I've been both. At the same time.
You know how?
Because I don't treat every situation as having only two sides. I assess issues on their merits.
But you? With you it's "follow the party line". You have the gall to accuse others of being sheep, yet you bleat the loudest of all.
You supported the occupiers and the oppressors and condemned those who were facing British bullets.
Of course I did.
I used to oppress Catholics as a matter of course, you know; call them "croppies", stole their potatoes and shot the pigs in their backyards.
Twat.
Instead of supporting a legitimate national liberation movement fighting to unify Ireland and kick out the British, you called them terrorists and offered abstract calls for "unity." You ignored the national question and simply hoped it would go away. All this while people were in arms against the British state. While that war was on British socialists had a duty to be for the IRA against the British army.
Duty?
What does a person like you know about duty, except as a word to oppress others you try to force your views on?
Don't give me this " we don't like their politics" shit. I don't like the politics of many national liberation movements. British and US socialists didn't particularly like the politics of the Vietcong but they supported them against the US. Why? because in that war, at that time, it was black and white. Criticise the politics and leadership of national liberation movements all you like but in an imperialist war we should stand with them unconditionally. Refusing to support the republican movement and the IRA against the British army was like refusing to support Ho Chi Minh against the US. Exactly the same. Cowardly populism in difficult times, nothing less.

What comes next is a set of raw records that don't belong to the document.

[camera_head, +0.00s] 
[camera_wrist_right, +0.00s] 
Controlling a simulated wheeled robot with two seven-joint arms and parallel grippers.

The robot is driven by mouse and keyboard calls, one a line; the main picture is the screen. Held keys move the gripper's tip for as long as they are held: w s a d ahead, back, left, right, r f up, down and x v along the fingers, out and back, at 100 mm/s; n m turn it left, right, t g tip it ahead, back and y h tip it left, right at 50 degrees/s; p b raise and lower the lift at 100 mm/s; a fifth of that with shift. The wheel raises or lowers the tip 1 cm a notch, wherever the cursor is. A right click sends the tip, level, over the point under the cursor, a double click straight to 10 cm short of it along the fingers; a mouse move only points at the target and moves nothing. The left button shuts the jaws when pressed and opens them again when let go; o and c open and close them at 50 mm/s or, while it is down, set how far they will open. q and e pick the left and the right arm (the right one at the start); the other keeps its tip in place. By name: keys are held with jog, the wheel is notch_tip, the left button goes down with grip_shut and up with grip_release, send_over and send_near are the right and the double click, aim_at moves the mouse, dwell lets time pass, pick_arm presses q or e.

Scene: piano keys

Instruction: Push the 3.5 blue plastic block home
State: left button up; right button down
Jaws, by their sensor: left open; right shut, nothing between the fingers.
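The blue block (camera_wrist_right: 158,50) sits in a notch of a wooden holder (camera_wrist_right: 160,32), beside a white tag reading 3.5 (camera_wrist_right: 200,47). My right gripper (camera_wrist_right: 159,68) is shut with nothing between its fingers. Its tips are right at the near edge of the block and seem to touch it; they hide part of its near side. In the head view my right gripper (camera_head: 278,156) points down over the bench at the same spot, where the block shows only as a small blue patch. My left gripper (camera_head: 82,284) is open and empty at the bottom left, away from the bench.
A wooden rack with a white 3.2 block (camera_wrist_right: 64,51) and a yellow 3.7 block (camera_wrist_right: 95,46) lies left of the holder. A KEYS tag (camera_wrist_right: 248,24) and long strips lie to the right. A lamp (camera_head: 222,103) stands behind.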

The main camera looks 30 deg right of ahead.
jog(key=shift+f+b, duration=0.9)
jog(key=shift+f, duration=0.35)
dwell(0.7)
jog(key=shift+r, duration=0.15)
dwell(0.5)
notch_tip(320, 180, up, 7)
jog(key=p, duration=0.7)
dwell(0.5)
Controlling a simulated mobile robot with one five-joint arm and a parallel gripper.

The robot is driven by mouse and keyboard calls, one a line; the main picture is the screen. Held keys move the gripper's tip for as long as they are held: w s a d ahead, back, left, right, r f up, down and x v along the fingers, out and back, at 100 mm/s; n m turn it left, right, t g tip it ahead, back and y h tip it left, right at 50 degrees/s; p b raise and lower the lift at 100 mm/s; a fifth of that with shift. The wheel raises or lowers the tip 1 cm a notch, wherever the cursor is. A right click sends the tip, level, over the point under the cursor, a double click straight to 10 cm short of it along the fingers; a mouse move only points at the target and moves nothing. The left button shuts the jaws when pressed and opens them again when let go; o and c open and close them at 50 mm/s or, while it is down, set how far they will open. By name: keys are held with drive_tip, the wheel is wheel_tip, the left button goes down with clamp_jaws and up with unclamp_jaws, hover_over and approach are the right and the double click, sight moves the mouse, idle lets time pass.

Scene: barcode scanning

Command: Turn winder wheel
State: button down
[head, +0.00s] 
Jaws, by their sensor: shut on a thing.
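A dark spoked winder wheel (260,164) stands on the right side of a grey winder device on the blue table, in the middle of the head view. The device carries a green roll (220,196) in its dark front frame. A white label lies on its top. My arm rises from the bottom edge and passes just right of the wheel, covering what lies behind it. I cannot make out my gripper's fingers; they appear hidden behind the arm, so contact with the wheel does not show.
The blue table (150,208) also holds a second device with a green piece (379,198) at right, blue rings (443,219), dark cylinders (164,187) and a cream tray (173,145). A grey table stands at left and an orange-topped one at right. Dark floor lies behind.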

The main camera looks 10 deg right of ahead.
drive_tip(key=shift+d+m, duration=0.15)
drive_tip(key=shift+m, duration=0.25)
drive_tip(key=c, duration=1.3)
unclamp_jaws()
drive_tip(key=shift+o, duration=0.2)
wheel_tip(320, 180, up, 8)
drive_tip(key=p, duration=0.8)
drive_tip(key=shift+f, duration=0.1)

Given your history of bending the knee to British chauvinism, your position on the Luton anti war demonstrators makes perfect sense. More cowardice in the face of patriotism.
It's all in your head, isn't it?
You sit at your keyboard pontificating, and if someone disagrees with you, you aren't equipped to deal with their arguments rationally, so you ascribe to them a position, whether it fits them or not, and then sloganeer accordingly.
You're a fool, and an ahistoric blinkered one at that.